# [Prompt]
Do not carry the pictures over; copy every other part of the entries exactly.

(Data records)
⟨
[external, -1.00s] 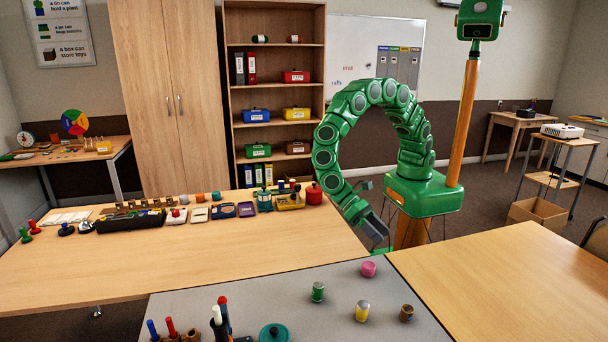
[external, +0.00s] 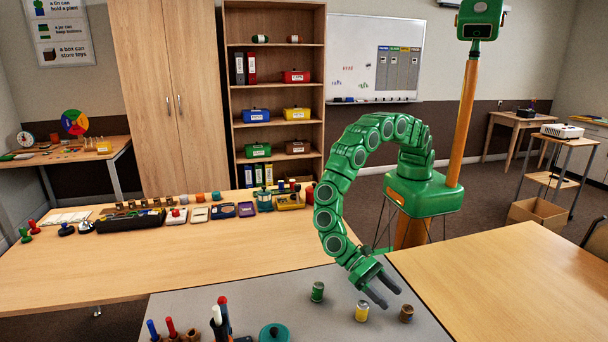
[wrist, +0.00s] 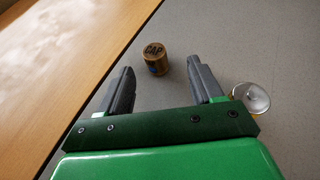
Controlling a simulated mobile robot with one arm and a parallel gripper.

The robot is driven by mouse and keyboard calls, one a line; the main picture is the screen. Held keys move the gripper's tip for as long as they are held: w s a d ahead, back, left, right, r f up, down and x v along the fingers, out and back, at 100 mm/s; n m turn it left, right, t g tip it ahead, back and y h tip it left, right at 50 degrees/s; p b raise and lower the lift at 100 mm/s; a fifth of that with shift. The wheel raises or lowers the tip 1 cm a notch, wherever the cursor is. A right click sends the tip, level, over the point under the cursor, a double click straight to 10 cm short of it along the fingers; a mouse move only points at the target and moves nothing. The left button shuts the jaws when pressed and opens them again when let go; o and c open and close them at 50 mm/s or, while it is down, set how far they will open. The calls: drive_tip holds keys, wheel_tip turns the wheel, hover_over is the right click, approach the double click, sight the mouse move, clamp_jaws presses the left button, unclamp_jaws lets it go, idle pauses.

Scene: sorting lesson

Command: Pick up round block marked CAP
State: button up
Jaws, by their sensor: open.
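The round block marked CAP (external: 406,313) is brown-gold and stands upright on the grey mat (external: 250,295). My gripper (external: 391,298) is open and empty, above the mat and pointing down toward the CAP block. In the wrist view the block lies ahead, between the lines of the two fingers of my gripper (wrist: 160,68), apart from both.
A yellow block with a pale top (external: 362,311) stands left of the CAP block; it also shows beside the right finger in the wrist view (wrist: 252,98). A green block (external: 317,292) stands further left. The wooden table (external: 500,275) to the right is clear.

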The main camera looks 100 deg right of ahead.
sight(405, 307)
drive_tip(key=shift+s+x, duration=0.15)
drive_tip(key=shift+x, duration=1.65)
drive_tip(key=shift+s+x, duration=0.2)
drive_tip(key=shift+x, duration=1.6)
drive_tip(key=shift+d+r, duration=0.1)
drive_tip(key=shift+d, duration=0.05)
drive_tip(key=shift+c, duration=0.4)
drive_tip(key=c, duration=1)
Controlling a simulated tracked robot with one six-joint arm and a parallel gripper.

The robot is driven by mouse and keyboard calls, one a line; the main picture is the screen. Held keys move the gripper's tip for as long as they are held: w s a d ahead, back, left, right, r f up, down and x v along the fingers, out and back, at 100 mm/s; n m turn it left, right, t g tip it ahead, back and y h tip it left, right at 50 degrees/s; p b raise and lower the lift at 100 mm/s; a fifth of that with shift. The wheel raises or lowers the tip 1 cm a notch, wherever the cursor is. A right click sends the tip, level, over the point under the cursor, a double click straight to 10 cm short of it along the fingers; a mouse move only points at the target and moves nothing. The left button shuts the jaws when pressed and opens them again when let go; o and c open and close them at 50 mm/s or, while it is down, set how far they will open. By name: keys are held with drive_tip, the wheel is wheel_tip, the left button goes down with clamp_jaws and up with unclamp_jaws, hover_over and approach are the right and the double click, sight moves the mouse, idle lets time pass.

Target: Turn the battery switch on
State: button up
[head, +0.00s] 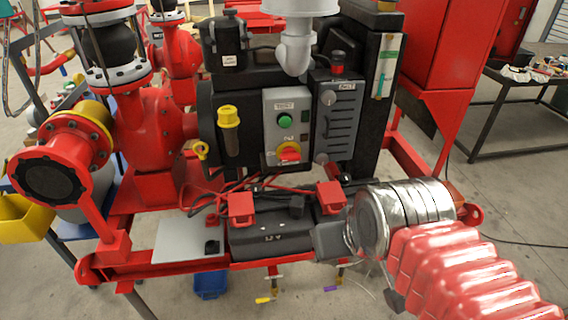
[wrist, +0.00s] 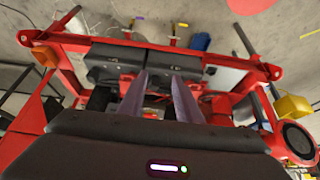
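A grey control box (head: 288,122) has a green button and, below it, a red rotary switch (head: 289,152) on a yellow plate. Its labels are too small to read. A black battery (head: 270,240) marked 12 V sits low at the front of the skid, with red terminal covers (head: 241,207) and cables. I cannot tell for sure which part is the battery switch. My gripper (wrist: 160,76) is open and empty in the wrist view, its two fingers apart and pointing over the skid.
The red skid frame (head: 170,269) surrounds the battery. A red pump body (head: 150,130) stands at left and a black panel with a grey finned box (head: 337,118) behind. A yellow bucket (head: 22,218) hangs at far left. The floor in front looks mostly clear.

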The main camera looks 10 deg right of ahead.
⟩
# [Exercise answer]
[external, -1.00s] 
[external, +0.00s] 
[wrist, +0.00s] 
Controlling a simulated mobile robot with one arm and a parallel gripper.

The robot is driven by mouse and keyboard calls, one a line; the main picture is the screen. Held keys move the gripper's tip for as long as they are held: w s a d ahead, back, left, right, r f up, down and x v along the fingers, out and back, at 100 mm/s; n m turn it left, right, t g tip it ahead, back and y h tip it left, right at 50 degrees/s; p b raise and lower the lift at 100 mm/s; a fifth of that with shift. The wheel raises or lowers the tip 1 cm a notch, wherever the cursor is. A right click sends the tip, level, over the point under the cursor, a double click straight to 10 cm short of it along the fingers; a mouse move only points at the target and moves nothing. The left button shuts the jaws when pressed and opens them again when let go; o and c open and close them at 50 mm/s or, while it is down, set how far they will open. The calls: drive_tip holds keys, wheel_tip turns the wheel, hover_over is the right click, approach the double click, sight the mouse move, clamp_jaws presses the left button, unclamp_jaws lets it go, idle pauses.

Scene: sorting lesson

Command: Pick up round block marked CAP
State: button up
Jaws, by their sensor: open.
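The round block marked CAP (external: 406,313) is brown-gold and stands upright on the grey mat (external: 250,295). My gripper (external: 391,298) is open and empty, above the mat and pointing down toward the CAP block. In the wrist view the block lies ahead, between the lines of the two fingers of my gripper (wrist: 160,68), apart from both.
A yellow block with a pale top (external: 362,311) stands left of the CAP block; it also shows beside the right finger in the wrist view (wrist: 252,98). A green block (external: 317,292) stands further left. The wooden table (external: 500,275) to the right is clear.

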The main camera looks 100 deg right of ahead.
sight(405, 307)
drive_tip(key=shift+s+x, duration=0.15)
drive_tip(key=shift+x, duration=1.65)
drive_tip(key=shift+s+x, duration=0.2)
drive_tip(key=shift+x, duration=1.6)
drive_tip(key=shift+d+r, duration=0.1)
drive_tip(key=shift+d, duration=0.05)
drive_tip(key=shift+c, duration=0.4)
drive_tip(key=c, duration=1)
Controlling a simulated tracked robot with one six-joint arm and a parallel gripper.

The robot is driven by mouse and keyboard calls, one a line; the main picture is the screen. Held keys move the gripper's tip for as long as they are held: w s a d ahead, back, left, right, r f up, down and x v along the fingers, out and back, at 100 mm/s; n m turn it left, right, t g tip it ahead, back and y h tip it left, right at 50 degrees/s; p b raise and lower the lift at 100 mm/s; a fifth of that with shift. The wheel raises or lowers the tip 1 cm a notch, wherever the cursor is. A right click sends the tip, level, over the point under the cursor, a double click straight to 10 cm short of it along the fingers; a mouse move only points at the target and moves nothing. The left button shuts the jaws when pressed and opens them again when let go; o and c open and close them at 50 mm/s or, while it is down, set how far they will open. By name: keys are held with drive_tip, the wheel is wheel_tip, the left button goes down with clamp_jaws and up with unclamp_jaws, hover_over and approach are the right and the double click, sight moves the mouse, idle lets time pass.

Target: Turn the battery switch on
State: button up
[head, +0.00s] 
[wrist, +0.00s] 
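A grey control box (head: 288,122) has a green button and, below it, a red rotary switch (head: 289,152) on a yellow plate. Its labels are too small to read. A black battery (head: 270,240) marked 12 V sits low at the front of the skid, with red terminal covers (head: 241,207) and cables. I cannot tell for sure which part is the battery switch. My gripper (wrist: 160,76) is open and empty in the wrist view, its two fingers apart and pointing over the skid.
The red skid frame (head: 170,269) surrounds the battery. A red pump body (head: 150,130) stands at left and a black panel with a grey finned box (head: 337,118) behind. A yellow bucket (head: 22,218) hangs at far left. The floor in front looks mostly clear.

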The main camera looks 10 deg right of ahead.

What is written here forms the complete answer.